Guest speakers should not be positioned as representatives of a culture or asked to present “typical traditions”. Instead, they should be invited to share how they live, learn, and work, including challenges, choices, and relationships. This avoids reducing cultures to stereotypes and helps students see people as individuals.

To make the most of these encounters, students need guidance on what to observe and listen for. The focus should be on:

  • how people organise daily life and work,
  • how teamwork and relationship’s function,
  • how challenges are managed,
  • what values guide decisions.

Preparing questions in advance supports respectful curiosity and active listening. Questions should explore purpose and meaning, not comparison or judgement (e.g. how people cooperate, feel welcome, or solve problems). This helps students notice both similarities and differences without ranking them. Listening to lived experience shows that differences often reflect different ways of meeting the same needs—such as coordination, trust, communication, and recognition.

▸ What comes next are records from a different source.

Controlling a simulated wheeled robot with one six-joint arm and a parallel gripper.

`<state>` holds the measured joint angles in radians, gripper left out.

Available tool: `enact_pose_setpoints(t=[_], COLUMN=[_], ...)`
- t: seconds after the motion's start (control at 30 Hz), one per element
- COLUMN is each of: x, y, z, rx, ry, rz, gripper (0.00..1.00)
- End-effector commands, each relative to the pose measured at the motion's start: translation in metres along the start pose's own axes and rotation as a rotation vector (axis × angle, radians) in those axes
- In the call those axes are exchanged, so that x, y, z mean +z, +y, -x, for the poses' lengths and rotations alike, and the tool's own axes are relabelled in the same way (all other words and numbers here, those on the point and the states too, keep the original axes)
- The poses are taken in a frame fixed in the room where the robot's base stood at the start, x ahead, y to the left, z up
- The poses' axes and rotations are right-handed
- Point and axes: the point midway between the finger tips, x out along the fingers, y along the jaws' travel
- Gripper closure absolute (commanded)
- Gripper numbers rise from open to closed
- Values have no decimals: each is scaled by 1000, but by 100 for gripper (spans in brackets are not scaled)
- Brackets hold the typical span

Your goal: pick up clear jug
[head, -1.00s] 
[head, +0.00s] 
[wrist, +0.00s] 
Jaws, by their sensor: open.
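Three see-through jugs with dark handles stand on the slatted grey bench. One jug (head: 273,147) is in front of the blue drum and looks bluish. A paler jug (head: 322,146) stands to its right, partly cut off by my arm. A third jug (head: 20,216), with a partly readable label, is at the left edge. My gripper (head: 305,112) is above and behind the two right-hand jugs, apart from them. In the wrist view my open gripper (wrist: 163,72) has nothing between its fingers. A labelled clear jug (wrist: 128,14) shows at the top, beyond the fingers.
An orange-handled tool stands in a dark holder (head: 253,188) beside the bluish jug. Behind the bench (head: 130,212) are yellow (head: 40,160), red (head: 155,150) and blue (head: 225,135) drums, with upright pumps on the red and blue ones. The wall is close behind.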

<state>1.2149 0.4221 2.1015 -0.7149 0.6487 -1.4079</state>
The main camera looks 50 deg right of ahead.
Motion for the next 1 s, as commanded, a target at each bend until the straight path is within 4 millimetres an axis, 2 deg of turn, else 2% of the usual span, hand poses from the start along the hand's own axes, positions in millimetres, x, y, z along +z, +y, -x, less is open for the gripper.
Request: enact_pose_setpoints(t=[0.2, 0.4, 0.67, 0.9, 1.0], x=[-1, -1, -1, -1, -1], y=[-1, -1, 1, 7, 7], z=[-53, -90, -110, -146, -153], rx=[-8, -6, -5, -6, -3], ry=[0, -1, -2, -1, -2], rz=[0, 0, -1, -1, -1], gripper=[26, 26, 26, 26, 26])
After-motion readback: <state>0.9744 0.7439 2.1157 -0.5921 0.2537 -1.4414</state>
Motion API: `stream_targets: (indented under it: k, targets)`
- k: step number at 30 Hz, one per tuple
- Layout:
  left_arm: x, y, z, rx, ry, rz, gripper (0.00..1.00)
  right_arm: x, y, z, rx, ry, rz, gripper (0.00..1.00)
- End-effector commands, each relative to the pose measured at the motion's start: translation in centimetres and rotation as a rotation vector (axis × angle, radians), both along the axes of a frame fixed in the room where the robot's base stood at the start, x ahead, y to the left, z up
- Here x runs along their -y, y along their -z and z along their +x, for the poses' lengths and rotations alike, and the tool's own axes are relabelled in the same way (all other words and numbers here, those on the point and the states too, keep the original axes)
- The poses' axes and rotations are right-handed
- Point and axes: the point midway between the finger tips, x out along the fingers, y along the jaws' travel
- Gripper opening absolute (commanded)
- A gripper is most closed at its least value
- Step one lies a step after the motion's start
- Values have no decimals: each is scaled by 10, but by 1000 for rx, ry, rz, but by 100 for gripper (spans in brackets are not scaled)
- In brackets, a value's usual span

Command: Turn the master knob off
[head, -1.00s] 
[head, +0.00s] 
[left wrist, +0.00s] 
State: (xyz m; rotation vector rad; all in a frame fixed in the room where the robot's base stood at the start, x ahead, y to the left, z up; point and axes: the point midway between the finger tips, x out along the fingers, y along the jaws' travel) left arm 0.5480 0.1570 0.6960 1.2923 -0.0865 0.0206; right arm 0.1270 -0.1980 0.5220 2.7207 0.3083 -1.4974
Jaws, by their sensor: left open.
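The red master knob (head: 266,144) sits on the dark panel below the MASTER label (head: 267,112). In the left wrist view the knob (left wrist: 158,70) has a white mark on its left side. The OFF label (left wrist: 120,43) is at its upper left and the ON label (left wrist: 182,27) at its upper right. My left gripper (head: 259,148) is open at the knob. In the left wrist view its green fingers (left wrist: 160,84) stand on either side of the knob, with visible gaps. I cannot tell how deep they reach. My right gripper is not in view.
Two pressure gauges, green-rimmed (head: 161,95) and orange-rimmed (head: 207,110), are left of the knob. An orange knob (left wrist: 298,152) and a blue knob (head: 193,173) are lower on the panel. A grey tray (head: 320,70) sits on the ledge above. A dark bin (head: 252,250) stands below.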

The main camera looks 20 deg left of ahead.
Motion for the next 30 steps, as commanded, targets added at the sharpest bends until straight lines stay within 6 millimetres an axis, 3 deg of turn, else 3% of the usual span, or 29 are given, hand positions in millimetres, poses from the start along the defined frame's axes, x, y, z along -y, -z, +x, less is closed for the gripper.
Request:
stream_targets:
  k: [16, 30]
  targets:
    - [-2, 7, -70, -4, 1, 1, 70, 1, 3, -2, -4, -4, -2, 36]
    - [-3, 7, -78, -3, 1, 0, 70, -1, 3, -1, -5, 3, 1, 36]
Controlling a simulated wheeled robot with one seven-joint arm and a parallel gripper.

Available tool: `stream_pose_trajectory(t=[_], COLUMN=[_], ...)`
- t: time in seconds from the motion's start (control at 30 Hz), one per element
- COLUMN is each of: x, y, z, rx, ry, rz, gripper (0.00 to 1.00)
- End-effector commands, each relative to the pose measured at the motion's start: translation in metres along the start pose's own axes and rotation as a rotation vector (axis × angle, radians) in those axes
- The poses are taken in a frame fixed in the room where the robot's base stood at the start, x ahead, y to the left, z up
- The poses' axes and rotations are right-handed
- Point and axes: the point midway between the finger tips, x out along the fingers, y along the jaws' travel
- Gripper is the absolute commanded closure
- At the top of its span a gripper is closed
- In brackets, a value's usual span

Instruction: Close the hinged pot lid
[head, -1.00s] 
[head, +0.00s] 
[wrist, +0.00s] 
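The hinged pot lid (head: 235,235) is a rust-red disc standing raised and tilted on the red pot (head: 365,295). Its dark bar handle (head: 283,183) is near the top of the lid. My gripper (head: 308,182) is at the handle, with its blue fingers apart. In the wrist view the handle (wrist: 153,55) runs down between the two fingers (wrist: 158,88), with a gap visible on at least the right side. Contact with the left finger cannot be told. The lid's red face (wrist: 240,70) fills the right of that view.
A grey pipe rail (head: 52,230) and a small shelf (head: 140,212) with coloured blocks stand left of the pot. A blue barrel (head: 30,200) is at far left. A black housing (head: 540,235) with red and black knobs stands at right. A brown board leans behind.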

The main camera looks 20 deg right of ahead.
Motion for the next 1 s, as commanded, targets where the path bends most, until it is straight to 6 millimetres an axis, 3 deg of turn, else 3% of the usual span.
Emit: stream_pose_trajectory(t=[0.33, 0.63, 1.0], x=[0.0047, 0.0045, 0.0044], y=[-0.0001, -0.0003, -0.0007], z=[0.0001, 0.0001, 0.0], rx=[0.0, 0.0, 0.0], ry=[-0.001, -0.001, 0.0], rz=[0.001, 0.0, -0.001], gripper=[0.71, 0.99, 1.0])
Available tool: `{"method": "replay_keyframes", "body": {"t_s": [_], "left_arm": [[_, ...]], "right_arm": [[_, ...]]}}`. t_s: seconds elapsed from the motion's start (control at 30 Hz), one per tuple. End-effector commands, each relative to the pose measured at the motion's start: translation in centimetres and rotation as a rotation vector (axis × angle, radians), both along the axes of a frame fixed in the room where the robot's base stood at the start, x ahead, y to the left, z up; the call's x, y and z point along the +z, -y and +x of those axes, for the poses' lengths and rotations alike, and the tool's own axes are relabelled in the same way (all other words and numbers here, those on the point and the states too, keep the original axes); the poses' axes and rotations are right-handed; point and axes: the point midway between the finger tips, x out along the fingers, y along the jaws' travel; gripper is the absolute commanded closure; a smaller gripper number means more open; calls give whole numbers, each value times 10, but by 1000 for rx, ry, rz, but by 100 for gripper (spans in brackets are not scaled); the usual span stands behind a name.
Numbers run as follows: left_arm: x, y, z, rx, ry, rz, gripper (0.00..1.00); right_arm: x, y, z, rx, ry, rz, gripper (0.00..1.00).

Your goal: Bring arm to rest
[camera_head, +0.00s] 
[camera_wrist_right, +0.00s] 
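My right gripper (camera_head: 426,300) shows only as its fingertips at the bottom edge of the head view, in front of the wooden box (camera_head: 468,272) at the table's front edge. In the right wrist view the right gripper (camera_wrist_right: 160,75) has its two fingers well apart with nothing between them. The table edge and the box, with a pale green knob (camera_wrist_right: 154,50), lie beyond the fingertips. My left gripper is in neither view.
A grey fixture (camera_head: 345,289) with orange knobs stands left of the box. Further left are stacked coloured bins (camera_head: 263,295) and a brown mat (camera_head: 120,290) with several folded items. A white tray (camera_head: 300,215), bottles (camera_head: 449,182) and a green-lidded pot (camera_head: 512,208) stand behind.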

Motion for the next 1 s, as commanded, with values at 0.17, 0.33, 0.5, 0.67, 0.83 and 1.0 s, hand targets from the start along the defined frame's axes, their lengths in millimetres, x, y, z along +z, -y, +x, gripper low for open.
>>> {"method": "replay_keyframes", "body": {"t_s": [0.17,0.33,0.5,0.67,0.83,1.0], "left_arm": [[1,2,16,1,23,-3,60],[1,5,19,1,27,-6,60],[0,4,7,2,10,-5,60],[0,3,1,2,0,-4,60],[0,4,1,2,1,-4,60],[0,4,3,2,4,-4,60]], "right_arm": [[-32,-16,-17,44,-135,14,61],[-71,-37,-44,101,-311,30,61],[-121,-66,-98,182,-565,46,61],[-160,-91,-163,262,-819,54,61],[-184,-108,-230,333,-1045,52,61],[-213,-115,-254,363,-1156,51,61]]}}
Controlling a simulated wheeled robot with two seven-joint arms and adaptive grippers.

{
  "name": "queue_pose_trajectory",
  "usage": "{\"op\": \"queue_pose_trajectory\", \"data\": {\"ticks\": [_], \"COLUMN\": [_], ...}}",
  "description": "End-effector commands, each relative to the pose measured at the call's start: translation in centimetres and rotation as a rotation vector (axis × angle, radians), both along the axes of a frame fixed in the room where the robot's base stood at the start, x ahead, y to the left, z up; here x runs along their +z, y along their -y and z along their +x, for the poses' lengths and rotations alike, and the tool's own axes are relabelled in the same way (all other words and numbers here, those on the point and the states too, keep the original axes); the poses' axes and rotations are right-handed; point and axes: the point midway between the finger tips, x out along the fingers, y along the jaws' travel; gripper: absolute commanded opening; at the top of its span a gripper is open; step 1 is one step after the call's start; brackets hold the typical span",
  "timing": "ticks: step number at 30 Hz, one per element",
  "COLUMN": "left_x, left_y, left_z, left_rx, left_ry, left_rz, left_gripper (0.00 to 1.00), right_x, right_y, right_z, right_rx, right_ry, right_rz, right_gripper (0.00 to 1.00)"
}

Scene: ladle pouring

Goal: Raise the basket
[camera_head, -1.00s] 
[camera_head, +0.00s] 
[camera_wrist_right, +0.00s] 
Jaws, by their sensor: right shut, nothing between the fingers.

What should be transmitted from these encounters is not information about “other cultures”, but insight into:

  • shared human needs,
  • multiple ways of organising work and relationships,
  • skills that support cooperation in diverse teams.

 

HOW CAN YOU EXPLAIN IT TO THE STUDENTS?

When someone shares their experience, focus on why people do things, not on how different they look. Listen for how they work with others, solve problems, and support one another. You will often recognise situations that are familiar, even if they are handled differently. This helps you work better with different people in real-life settings.

 

ACTION ITEM Translate Stories into Shared Group Learning: Use stories or events (news, cases, personal accounts) to guide the group toward shared insights and lessons, focusing on meaning and responsibility rather than individual opinions or differences.